Now, you have installed your first Thanos component: Sidecar. Sidecar components will be your gateway to collecting metrics from Prometheus instances and creating a global view. 

Next, connect these sidecars with the Querier component:

docker run -d -p 0.0.0.0:29090:29090 --rm \
--name querier \
--link prometheus-sidecar-eu-gryffindor:prometheus-sidecar-eu-gryffindor \
--link prometheus-sidecar-ap-ravenclaw:prometheus-sidecar-ap-ravenclaw \
    quay.io/thanos/thanos:v0.7.0 \
    query \
    --http-address 0.0.0.0:29090 \
    --query.replica-label replica \
    --store prometheus-sidecar-eu-gryffindor:19191 \
    --store prometheus-sidecar-ap-ravenclaw:19192 && echo "Started Querier"

Now you can open http://localhost:29090 in the browser and access the Thanos Querier UI (also seamlessly integrates with Grafana). It is very similar to the Prometheus Web UI, except that you now have a global view of your clusters. 

Click the Stores to list the available data sources:

Thanos Sidecar Stores

Fig 3: Thanos Stores

Two sidecars from the two regions are up and providing metrics. Let’s check the same prometheus_tsdb_head_series metric in Thanos now:

Global Query View in Thanos

Fig 4: Global Query View in Thanos

As expected, you can now check metrics from both clusters. Without any change in your actual Prometheus instances, you have installed Thanos to collect metrics and create a global view with high availability. This smooth integration experience is one of the fundamental characteristics of Thanos.

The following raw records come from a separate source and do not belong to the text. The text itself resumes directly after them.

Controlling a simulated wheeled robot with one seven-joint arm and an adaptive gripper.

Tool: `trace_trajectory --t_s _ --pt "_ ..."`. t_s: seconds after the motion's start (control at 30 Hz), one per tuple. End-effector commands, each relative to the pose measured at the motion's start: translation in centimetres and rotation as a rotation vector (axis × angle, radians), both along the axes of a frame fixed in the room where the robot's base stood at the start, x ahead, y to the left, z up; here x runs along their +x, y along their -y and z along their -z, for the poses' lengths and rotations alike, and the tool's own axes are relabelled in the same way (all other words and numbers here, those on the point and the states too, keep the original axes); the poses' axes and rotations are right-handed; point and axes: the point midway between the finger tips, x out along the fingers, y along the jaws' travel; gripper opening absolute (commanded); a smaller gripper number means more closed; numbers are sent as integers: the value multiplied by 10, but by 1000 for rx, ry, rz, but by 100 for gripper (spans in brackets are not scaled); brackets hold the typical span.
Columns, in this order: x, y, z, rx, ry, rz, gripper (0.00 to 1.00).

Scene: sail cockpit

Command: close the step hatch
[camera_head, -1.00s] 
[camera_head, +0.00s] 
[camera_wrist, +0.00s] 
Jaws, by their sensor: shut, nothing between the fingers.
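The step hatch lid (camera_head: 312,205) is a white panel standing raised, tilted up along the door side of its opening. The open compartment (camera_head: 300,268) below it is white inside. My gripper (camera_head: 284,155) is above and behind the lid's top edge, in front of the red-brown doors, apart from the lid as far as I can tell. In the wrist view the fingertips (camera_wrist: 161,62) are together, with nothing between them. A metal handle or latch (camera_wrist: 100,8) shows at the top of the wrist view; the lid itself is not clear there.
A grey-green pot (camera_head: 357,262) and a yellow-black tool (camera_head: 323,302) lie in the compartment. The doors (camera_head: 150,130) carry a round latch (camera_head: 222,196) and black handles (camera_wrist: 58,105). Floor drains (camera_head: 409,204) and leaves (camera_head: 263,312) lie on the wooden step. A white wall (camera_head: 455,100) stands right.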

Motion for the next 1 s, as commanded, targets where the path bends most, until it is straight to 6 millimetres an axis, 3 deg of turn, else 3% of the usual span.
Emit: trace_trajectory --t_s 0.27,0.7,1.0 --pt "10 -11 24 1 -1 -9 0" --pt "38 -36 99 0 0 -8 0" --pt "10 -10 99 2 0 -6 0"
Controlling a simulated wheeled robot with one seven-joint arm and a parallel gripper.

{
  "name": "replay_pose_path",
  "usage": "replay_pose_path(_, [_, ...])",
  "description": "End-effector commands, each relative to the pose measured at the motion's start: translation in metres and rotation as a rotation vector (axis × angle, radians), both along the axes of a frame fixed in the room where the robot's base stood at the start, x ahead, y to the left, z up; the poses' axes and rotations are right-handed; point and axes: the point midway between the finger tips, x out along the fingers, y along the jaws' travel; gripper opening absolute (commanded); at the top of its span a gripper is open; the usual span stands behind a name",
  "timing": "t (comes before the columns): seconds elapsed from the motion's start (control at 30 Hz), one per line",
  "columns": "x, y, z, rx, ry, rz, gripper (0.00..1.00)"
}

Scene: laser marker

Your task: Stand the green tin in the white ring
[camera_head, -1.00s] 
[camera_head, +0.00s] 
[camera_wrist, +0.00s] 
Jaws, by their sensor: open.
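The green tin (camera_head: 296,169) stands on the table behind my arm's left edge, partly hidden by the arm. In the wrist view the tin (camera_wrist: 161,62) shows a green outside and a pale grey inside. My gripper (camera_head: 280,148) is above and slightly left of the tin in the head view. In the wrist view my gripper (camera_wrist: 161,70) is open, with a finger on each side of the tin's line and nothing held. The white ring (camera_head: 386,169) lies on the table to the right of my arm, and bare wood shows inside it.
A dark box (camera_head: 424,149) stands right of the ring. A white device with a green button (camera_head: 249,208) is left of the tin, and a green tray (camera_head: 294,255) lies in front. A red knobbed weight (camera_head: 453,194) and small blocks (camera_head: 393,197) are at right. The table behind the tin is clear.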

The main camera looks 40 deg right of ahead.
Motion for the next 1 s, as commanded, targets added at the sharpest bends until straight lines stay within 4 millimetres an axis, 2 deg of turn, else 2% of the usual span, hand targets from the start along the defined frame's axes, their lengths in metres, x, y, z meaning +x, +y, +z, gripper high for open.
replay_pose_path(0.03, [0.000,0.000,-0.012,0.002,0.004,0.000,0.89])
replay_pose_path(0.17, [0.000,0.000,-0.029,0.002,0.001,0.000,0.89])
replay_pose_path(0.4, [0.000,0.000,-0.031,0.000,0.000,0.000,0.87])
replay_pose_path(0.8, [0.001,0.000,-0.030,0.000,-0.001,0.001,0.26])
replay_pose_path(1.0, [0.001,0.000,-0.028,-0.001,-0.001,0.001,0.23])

In case you need to have high-availability for your Prometheus server, you can run multiple replica instances that scrape the same targets. Thanos is then able to de-duplicate these metrics transparently when querying – you can read more about this in Thanos docs.

Summary

In this article, we discussed the major obstacles and solutions for having highly available, multi-cluster monitoring. We then continued with a walkthrough on how to install Thanos to your existing Prometheus instances. As illustrated, you can horizontally scale with sidecar components while not losing a global query view, thanks to Querier.